■ Problem statement
In the material below, list every line carrying the string "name".
>> Start Provided information
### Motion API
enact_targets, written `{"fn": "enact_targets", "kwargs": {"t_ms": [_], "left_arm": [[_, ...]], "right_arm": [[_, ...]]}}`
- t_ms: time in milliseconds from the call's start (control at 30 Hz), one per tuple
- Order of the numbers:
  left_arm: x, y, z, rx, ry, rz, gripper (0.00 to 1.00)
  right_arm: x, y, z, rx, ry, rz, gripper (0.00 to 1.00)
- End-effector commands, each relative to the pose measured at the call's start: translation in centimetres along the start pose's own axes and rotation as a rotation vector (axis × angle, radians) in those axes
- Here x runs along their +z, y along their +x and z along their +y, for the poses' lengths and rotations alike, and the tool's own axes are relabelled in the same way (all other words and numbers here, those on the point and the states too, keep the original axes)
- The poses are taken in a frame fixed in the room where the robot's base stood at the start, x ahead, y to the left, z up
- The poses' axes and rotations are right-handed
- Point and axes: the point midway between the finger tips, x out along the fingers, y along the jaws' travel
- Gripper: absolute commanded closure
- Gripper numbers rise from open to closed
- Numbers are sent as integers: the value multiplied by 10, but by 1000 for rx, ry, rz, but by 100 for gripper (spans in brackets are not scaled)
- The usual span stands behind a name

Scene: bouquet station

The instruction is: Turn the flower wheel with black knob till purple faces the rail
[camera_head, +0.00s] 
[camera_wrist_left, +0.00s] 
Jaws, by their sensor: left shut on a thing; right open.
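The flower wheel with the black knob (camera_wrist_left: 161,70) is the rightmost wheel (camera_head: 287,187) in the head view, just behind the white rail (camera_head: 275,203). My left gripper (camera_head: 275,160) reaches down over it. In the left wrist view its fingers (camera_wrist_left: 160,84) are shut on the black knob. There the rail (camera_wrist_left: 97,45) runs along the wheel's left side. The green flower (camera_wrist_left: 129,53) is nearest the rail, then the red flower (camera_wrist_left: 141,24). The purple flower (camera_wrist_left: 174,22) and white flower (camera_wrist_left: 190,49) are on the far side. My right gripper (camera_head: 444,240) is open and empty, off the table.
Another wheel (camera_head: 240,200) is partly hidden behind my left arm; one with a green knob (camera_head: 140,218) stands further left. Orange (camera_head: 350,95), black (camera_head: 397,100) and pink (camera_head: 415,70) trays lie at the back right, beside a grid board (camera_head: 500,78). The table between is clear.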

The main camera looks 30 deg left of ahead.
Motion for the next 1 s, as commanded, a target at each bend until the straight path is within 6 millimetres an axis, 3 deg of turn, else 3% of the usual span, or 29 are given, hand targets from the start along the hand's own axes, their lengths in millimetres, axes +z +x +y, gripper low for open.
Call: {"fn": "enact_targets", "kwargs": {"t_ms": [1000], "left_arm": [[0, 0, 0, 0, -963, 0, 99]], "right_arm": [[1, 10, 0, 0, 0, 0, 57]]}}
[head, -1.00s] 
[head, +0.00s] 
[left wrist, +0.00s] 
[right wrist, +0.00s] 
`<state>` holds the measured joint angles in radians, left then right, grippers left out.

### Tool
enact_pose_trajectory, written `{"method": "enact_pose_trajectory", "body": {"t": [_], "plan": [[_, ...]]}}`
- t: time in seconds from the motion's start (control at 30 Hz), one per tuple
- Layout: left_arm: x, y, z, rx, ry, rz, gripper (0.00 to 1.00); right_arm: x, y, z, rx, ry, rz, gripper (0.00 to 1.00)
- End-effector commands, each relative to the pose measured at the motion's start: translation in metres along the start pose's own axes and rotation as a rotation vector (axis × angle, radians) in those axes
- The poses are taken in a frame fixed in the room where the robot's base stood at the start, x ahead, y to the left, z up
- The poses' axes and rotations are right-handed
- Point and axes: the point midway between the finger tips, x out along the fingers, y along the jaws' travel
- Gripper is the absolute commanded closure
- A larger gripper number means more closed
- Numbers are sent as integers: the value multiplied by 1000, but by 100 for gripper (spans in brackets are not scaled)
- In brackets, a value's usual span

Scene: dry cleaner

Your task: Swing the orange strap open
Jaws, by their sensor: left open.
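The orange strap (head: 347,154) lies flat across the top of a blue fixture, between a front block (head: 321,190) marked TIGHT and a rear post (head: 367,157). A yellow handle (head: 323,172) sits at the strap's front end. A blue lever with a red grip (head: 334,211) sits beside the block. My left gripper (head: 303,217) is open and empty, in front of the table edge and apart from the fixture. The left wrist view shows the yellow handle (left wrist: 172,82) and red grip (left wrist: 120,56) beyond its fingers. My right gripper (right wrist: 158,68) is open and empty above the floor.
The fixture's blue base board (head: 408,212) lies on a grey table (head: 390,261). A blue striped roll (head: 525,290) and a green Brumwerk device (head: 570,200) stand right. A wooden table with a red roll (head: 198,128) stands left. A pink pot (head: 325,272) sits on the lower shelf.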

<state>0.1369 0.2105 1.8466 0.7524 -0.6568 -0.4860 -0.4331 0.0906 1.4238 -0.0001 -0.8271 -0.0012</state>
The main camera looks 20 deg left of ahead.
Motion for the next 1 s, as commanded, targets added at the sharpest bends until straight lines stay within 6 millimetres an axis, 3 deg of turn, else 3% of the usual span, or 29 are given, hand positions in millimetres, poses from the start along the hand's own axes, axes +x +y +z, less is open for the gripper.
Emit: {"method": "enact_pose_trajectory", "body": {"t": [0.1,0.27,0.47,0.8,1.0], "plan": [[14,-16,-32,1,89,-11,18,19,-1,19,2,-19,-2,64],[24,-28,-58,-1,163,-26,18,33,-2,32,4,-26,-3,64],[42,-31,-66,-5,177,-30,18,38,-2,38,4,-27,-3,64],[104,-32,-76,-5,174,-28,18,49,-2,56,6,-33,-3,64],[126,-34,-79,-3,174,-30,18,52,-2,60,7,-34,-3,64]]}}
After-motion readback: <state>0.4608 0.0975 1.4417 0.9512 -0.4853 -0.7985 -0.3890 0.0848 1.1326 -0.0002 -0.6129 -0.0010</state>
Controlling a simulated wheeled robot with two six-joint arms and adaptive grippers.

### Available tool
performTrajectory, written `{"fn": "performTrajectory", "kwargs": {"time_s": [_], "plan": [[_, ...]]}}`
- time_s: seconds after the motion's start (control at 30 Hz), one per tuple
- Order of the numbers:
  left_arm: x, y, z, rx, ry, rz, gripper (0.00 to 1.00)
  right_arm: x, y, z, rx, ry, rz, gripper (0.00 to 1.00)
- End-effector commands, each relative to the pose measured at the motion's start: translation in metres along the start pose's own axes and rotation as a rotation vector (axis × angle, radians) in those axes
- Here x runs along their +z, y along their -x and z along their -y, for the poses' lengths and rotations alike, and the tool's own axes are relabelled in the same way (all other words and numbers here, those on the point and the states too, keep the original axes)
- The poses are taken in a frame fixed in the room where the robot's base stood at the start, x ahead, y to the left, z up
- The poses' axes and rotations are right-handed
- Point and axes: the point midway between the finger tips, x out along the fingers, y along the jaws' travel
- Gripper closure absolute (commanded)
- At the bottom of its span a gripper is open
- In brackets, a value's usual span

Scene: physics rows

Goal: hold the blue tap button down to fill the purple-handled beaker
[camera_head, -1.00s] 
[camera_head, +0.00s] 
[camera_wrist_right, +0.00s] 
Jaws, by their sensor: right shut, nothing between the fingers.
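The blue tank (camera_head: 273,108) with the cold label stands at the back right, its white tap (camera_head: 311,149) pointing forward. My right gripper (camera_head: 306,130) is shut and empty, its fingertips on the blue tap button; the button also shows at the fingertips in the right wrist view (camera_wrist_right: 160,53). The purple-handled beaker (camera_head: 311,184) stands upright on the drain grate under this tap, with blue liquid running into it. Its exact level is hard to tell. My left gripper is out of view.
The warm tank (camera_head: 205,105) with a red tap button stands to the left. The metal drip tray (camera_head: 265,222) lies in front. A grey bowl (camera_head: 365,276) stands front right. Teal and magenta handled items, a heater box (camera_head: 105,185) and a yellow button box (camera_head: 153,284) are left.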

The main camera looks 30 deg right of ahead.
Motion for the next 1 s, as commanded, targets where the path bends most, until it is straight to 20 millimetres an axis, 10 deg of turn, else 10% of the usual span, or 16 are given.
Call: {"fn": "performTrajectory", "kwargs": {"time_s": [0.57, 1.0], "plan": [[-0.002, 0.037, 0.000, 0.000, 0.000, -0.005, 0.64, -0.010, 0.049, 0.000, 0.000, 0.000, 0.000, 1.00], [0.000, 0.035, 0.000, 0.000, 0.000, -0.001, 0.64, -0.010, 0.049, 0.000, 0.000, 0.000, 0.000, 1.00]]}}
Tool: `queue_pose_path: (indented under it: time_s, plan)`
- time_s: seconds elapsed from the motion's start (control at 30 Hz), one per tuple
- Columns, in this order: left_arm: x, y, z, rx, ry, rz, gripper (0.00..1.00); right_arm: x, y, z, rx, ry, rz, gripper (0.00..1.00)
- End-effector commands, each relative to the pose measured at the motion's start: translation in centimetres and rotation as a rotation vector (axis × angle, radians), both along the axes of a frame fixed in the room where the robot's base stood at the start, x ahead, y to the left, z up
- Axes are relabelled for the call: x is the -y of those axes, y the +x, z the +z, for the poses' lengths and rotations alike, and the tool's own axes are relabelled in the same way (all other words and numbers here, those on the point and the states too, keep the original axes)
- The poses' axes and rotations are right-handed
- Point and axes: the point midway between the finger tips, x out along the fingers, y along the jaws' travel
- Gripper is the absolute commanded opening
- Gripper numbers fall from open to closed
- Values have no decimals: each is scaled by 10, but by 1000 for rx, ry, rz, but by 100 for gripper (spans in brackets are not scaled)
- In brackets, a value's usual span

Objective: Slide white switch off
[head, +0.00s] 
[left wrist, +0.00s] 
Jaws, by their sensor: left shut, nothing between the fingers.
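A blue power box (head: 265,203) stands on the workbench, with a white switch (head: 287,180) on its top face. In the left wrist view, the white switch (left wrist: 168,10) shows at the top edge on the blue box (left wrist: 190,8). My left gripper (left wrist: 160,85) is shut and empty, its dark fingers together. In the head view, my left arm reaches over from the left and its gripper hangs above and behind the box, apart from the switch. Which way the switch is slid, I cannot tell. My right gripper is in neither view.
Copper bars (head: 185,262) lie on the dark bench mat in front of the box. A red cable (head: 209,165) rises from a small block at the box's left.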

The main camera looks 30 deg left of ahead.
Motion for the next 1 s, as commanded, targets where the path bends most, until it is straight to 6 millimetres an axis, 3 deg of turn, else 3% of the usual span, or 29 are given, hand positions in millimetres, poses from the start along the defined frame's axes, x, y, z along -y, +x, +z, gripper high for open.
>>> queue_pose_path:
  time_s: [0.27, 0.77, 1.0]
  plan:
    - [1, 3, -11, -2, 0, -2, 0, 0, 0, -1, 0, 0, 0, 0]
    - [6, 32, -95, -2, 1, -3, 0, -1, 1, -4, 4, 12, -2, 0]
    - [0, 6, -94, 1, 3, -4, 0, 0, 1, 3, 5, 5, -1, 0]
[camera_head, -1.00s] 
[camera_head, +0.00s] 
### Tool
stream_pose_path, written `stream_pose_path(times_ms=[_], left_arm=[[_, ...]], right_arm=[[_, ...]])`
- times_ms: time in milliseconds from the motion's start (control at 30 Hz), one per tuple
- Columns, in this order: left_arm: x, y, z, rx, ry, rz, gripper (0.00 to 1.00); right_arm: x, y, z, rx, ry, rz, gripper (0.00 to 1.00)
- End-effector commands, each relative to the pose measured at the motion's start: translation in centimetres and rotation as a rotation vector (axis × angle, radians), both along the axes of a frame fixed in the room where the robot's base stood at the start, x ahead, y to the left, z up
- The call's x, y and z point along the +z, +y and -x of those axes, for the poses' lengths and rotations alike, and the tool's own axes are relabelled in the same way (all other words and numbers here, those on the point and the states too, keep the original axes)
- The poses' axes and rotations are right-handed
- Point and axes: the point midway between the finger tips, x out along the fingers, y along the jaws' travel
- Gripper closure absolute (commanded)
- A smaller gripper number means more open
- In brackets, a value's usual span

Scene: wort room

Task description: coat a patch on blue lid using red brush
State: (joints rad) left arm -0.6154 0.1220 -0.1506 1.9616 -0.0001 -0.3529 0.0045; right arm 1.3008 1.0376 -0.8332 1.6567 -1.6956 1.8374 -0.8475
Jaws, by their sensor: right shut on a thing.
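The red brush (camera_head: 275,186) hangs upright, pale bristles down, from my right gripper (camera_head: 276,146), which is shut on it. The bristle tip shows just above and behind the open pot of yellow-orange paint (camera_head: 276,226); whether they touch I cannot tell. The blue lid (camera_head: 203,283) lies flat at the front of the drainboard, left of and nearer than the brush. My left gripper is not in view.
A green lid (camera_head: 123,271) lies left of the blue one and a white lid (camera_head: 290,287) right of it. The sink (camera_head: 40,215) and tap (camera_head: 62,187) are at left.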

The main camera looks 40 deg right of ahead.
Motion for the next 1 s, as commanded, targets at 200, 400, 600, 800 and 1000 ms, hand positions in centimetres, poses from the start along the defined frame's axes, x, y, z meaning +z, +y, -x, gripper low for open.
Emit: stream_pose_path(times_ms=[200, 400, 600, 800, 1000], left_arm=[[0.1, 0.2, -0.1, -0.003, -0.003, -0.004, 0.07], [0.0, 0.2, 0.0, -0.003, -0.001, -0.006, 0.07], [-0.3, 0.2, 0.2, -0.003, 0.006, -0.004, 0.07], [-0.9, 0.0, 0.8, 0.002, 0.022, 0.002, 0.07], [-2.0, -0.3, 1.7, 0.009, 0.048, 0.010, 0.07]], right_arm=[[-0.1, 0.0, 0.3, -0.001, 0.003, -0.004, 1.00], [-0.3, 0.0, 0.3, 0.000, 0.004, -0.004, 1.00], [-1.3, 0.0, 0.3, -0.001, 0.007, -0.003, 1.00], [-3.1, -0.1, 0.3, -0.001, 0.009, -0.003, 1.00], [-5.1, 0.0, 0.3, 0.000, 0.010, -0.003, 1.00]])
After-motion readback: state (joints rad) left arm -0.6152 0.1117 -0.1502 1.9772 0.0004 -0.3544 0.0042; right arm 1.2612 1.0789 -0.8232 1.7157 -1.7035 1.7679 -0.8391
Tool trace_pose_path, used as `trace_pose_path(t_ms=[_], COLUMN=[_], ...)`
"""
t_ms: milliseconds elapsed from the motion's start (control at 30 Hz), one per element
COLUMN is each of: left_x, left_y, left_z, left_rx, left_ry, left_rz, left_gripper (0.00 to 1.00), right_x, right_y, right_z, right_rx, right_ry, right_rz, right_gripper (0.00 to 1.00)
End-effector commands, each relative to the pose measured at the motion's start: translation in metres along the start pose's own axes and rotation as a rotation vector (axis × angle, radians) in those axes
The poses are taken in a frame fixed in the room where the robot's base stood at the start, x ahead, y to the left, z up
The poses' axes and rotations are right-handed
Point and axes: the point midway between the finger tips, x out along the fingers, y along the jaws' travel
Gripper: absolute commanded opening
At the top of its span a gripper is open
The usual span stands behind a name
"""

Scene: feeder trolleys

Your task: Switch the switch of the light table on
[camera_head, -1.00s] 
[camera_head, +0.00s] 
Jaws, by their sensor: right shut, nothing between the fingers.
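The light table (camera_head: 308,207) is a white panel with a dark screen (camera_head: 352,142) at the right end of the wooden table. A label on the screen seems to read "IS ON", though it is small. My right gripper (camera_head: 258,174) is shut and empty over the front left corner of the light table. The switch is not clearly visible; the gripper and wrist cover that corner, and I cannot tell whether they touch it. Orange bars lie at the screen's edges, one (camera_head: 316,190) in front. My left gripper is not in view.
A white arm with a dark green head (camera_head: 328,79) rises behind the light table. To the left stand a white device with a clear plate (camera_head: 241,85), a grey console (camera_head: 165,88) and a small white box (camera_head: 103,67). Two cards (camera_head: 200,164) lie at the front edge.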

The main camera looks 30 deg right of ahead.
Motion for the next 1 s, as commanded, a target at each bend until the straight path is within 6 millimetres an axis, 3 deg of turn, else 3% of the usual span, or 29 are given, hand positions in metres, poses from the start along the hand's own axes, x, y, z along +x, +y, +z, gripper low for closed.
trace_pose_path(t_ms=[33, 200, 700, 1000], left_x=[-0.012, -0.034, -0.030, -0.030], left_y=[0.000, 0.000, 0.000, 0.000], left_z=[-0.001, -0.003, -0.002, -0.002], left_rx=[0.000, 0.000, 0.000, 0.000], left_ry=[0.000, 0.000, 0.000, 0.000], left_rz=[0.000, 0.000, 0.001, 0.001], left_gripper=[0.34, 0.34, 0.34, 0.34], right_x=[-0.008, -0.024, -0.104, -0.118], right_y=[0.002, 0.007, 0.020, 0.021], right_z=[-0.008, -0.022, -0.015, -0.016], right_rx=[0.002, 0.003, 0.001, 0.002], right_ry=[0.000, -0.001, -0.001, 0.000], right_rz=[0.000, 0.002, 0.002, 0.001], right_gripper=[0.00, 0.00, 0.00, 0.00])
>> End Provided information
■ Output of the exercise
- The usual span stands behind a name
The usual span stands behind a name

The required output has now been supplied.